The comments by Chevron’s executives have been the starkest yet on a project that initially enjoyed first-mover advantage.
Kitimat LNG was the first Canadian LNG project to receive its 20-year export approval from the country’s National Energy Board (NEB) in October 2011, but has not yet secured a foundational customer.
In late February, fellow Kitimat LNG developer Apache indicated its interest in potentially selling down its stake in the venture. Chevron’s Watson said the company did not plan on increasing its percentage from 50% should Apache offer to pare down its share.
Chevron is also considering a fourth train at its 15.6mtpa Gorgon LNG project in Western Australia, which is under construction and was anticipated to be starting up mid-2015.
The Barrow Island project, considered the world’s most expensive in absolute terms, is expected to cost $54bn, after a series of cost blow-outs reported earlier.

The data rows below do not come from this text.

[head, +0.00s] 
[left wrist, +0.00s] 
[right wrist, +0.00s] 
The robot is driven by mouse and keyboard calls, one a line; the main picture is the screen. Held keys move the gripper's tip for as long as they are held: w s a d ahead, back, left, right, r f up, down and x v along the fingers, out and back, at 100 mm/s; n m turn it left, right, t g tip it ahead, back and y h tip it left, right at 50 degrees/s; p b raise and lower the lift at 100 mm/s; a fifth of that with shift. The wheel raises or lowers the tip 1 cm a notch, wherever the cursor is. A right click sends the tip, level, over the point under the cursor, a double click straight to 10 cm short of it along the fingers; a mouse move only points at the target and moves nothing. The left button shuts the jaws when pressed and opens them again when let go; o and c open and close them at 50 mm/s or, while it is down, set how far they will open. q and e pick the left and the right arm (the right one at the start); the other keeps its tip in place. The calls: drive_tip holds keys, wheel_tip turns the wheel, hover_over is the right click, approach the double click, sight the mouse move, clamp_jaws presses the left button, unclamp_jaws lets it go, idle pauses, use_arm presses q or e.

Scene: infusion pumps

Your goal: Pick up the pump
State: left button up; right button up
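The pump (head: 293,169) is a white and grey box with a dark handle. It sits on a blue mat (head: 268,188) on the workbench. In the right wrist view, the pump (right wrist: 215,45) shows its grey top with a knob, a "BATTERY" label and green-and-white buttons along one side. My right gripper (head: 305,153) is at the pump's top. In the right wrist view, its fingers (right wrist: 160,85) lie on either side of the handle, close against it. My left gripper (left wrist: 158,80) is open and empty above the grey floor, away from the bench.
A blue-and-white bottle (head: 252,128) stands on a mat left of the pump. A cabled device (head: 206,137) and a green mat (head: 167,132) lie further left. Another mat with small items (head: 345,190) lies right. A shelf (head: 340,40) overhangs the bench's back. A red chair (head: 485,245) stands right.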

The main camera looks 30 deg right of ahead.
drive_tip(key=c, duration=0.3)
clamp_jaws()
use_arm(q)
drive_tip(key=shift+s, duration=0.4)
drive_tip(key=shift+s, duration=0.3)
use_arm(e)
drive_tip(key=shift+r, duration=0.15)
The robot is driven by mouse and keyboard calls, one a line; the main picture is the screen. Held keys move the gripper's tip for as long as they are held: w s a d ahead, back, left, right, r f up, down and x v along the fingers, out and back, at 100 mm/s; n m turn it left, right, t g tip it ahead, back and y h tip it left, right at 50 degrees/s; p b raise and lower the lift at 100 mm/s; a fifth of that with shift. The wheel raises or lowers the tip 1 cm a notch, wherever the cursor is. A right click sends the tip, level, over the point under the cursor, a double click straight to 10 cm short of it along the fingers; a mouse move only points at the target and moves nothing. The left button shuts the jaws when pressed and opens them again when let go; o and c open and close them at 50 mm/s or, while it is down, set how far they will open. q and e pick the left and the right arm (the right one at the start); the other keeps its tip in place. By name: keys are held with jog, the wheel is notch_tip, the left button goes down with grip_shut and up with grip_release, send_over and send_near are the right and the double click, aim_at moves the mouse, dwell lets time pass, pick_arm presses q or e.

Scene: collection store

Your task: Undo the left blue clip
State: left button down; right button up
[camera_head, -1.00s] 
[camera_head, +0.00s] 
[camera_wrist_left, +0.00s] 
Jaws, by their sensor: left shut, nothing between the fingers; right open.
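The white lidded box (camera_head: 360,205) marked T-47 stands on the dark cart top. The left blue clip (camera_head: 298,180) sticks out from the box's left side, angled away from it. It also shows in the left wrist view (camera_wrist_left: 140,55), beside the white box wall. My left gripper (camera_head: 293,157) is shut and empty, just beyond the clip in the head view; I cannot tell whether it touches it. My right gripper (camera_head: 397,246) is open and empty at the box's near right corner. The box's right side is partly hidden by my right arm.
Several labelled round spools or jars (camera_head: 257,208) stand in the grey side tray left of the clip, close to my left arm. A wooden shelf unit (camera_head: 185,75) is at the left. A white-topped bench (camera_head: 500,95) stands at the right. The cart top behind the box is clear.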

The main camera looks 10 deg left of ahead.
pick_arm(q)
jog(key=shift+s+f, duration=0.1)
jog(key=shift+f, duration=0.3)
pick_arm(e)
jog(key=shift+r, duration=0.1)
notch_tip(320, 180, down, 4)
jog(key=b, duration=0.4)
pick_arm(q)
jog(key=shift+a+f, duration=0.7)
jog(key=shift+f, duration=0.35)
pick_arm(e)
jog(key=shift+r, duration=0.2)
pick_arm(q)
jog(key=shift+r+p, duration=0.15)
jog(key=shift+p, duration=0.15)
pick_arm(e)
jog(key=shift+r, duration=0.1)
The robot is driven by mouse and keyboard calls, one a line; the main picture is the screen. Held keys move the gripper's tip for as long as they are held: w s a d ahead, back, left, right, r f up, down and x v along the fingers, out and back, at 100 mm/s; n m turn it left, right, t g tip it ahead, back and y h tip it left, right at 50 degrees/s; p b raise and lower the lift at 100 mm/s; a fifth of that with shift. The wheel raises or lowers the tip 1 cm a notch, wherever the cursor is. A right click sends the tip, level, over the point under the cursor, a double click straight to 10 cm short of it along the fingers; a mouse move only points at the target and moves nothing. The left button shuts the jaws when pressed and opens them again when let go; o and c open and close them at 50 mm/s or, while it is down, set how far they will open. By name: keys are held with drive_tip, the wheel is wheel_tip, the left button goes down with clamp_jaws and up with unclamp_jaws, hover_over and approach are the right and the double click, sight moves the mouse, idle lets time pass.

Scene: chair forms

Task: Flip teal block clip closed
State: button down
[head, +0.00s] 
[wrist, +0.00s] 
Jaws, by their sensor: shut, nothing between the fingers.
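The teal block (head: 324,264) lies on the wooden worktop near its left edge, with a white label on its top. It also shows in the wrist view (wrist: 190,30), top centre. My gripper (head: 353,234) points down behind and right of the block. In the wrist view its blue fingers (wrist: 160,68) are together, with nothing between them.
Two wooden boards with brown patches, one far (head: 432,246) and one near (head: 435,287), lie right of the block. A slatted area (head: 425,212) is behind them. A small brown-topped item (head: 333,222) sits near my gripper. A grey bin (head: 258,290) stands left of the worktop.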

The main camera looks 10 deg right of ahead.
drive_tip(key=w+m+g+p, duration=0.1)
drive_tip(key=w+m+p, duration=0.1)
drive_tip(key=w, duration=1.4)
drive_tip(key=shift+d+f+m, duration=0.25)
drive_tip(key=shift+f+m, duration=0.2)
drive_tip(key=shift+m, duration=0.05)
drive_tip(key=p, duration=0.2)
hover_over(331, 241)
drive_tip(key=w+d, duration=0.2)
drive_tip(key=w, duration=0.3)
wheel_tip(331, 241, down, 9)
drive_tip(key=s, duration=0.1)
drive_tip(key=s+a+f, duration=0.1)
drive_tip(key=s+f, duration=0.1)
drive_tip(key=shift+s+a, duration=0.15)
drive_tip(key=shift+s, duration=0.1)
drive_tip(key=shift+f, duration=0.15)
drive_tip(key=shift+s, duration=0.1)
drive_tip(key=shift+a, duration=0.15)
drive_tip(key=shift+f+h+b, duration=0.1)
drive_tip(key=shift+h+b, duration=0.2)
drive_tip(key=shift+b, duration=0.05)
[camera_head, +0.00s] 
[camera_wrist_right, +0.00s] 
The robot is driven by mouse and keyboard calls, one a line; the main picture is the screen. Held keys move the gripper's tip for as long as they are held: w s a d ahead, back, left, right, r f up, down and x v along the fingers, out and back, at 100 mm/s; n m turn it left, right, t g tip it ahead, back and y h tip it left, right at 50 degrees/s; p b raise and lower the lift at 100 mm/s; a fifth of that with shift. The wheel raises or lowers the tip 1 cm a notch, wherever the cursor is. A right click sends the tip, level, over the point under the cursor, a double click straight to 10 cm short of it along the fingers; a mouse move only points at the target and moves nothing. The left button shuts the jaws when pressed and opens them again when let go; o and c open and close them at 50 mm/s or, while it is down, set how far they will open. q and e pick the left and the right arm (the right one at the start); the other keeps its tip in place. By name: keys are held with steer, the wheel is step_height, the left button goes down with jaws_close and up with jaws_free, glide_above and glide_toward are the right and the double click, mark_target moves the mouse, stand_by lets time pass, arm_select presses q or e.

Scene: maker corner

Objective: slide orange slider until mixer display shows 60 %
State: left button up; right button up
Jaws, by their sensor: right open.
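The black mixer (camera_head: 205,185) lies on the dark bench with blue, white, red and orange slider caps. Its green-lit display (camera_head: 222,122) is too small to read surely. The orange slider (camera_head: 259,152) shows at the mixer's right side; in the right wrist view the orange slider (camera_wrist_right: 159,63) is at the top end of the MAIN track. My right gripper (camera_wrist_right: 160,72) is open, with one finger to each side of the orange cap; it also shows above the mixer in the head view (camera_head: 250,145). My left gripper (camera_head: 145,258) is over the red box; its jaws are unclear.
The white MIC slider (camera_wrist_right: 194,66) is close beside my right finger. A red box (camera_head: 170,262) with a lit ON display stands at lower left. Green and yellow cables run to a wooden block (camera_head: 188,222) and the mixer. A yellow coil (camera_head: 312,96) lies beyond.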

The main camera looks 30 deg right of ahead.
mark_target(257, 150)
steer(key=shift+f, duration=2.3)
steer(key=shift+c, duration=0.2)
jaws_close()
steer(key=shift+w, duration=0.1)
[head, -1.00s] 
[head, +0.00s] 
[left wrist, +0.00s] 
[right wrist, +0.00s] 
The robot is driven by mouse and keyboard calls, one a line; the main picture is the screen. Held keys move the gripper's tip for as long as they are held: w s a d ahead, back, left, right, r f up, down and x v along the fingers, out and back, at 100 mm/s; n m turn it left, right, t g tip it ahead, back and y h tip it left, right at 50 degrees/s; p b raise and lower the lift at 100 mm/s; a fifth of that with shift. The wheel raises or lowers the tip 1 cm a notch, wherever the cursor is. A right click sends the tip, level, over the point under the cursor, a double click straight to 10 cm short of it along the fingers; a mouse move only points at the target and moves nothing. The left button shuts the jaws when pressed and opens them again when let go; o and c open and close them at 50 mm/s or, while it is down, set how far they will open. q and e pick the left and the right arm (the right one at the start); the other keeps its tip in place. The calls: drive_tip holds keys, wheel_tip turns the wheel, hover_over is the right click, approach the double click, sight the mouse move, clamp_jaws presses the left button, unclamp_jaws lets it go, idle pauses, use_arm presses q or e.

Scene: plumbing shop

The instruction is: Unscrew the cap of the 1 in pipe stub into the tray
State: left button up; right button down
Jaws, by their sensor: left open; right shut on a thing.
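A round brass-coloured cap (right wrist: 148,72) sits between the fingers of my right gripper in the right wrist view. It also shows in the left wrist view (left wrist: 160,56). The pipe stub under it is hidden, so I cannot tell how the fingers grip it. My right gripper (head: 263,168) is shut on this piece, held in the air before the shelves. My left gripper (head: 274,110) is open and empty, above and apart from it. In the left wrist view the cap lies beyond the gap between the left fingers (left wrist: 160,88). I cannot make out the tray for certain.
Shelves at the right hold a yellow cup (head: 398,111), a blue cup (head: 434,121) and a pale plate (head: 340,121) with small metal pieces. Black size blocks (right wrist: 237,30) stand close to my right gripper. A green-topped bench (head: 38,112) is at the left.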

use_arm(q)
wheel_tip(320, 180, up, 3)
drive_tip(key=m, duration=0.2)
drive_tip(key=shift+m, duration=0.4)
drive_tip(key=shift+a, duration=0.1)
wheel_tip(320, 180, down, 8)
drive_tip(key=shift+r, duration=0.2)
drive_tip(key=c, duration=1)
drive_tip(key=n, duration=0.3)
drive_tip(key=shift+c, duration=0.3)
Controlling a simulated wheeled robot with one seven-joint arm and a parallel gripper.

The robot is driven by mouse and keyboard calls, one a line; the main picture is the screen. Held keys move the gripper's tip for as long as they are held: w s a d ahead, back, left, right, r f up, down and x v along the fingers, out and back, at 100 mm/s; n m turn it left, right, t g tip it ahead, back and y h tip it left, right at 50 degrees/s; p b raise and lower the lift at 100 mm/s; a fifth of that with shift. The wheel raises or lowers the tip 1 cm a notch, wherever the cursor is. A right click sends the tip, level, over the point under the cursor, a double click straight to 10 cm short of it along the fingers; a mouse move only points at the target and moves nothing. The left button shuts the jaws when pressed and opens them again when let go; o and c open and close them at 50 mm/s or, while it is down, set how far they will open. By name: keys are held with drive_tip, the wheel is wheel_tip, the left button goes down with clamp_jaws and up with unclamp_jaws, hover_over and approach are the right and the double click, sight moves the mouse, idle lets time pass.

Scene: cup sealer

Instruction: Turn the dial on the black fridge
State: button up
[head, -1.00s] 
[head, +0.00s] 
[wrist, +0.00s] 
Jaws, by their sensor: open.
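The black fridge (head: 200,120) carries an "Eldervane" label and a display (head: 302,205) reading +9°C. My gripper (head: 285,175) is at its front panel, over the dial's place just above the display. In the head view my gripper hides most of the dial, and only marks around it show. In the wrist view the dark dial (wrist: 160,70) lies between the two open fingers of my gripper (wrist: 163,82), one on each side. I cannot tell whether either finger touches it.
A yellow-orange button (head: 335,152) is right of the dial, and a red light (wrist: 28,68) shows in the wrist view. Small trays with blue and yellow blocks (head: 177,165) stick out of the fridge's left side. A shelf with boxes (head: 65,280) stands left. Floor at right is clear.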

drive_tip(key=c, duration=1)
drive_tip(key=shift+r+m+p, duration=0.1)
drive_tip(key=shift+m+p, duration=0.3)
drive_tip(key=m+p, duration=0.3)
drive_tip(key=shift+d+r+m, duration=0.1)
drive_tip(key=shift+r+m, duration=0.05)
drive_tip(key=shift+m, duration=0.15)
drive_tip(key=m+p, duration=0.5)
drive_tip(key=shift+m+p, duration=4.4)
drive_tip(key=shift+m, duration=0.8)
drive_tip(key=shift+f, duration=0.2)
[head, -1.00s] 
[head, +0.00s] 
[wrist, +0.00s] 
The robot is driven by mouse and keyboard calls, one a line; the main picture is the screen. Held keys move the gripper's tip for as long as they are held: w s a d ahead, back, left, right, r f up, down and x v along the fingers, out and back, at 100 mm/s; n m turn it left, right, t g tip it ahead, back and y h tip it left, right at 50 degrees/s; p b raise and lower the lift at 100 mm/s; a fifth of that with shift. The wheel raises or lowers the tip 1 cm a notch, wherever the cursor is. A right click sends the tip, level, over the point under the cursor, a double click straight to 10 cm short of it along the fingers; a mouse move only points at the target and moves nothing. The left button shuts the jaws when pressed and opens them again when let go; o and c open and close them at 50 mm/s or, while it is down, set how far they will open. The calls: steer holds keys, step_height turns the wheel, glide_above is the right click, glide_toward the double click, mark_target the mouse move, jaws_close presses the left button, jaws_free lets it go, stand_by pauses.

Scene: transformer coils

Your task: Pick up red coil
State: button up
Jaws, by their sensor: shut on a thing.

Chevron’s senior vice president for upstream, Jay Johnson, said there was the potential for a brownfield expansion, given that 11 trillion cubic feet (tcf), or 311 billion cubic metres, was available in the Geryon and Chandon fields. However, Gorgon would require firm LNG contracts in order to underpin a potential fourth train. Chevron could also consider de-bottlenecking the first three trains in order to produce up to another 3mtpa. ( See GLM 26 September 2013 .)
Chevron’s partners ExxonMobil and Shell each hold a 25% stake in Gorgon, while Chevron, as operator, holds 47.333%. The remaining shareholders, Japanese utilities Osaka Gas (1.25%), Tokyo Gas (1%) and Chubu Electric (0.417%), have secured offtake capacity.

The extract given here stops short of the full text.